Law Firms Designed to Serve an Internet Savvy Generation
Law firm Web sites that are highly interactive and can serve this generation online are going to dominate the legal landscape in the decades to come. The law firms that are moving into this next stage are what we call "Web-enabled law firms" because of their commitment to using the power of the Internet to change the way they practice law by creating web sites that are highly interactive with their clients.
Internet-based legal technology can help solve the justice gap problem by enabling law firms, mostly solos and small law firms that serve consumers and small businesses, to offer affordable solutions.
By combining the power of software with the delivery of legal service, friction is reduced, the speed of delivery is increased, and because aspects of the legal service are automated, profit margins can increase. We call this kind of legal assistance," "Software-powered legal service." By combining delivery of human legal services with automated legal services and delivering these services over the Internet, economies of scale can be achieved that are not possible within a traditional person-to-person law practice.
The Future of Virtual Law Practice
In the fullness of time, almost every law firm will have the capacity to work with their clients online, and their clients will expect them to have this capacity.
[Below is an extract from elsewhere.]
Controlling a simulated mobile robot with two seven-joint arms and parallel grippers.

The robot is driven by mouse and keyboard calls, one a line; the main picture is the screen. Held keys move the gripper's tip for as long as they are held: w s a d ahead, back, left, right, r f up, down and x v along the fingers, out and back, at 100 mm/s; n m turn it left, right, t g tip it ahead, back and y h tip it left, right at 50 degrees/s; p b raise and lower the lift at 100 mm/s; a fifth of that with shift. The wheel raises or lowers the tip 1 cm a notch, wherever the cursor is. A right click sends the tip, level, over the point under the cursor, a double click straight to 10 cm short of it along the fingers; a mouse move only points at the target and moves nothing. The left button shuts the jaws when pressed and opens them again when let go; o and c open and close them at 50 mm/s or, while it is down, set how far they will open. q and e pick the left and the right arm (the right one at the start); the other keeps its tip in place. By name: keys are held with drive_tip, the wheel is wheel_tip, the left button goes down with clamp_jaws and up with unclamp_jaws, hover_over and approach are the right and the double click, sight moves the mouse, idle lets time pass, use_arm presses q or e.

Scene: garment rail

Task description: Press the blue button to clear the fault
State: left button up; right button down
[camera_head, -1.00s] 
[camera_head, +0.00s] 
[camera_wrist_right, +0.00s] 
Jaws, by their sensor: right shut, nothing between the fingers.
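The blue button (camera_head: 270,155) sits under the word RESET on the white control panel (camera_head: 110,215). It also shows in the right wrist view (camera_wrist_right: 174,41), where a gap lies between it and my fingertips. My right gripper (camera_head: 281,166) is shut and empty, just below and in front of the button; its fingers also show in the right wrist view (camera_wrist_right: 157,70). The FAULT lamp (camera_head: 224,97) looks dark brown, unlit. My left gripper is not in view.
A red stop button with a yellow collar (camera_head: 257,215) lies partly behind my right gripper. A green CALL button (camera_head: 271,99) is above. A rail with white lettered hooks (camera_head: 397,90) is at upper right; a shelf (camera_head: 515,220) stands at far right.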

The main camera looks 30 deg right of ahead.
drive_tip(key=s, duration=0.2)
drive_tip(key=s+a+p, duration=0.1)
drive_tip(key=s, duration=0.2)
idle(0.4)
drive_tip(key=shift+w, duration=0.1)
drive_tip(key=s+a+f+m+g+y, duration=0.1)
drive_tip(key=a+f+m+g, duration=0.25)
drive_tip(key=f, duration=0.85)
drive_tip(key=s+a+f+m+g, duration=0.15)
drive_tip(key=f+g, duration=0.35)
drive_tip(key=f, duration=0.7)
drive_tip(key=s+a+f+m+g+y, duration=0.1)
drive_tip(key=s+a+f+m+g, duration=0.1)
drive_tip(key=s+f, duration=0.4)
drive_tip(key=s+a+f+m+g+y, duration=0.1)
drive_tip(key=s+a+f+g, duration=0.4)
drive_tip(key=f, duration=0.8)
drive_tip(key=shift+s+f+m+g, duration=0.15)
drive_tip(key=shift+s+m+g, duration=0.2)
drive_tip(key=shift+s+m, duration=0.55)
The idea of "virtual law practice" will no longer be something for early adopters, but will just become part of the platform for the delivery of legal services. Every law firm, with some narrow exceptions, will become a virtual law firm. Jordon Furlong, a law practice management consultant and legal futurist, has observed that in the future platform for the delivery of legal services will be the Internet and not the physical office. When a platform changes, those who are in are out unless they adapt.
The future belongs to law firms that learn how to use Internet technology to offer legal services to clients in the way those clients expect legal services to be delivered. For the majority of clients, that will mean online delivery of legal services. Law firms that don't adapt to this reality will lose market share to lawyers and law firms that are more adaptable.
Software-powered legal services delivered over the Internet will provide the pathway for the legal profession to reinvent itself, retain its identity as a learned profession that serves society, and provide a decent living for its members.
Disclosure: I was the founder of Directlaw, one of the first virtual law platforms for solos and small law firms, but sold my interest in 2017.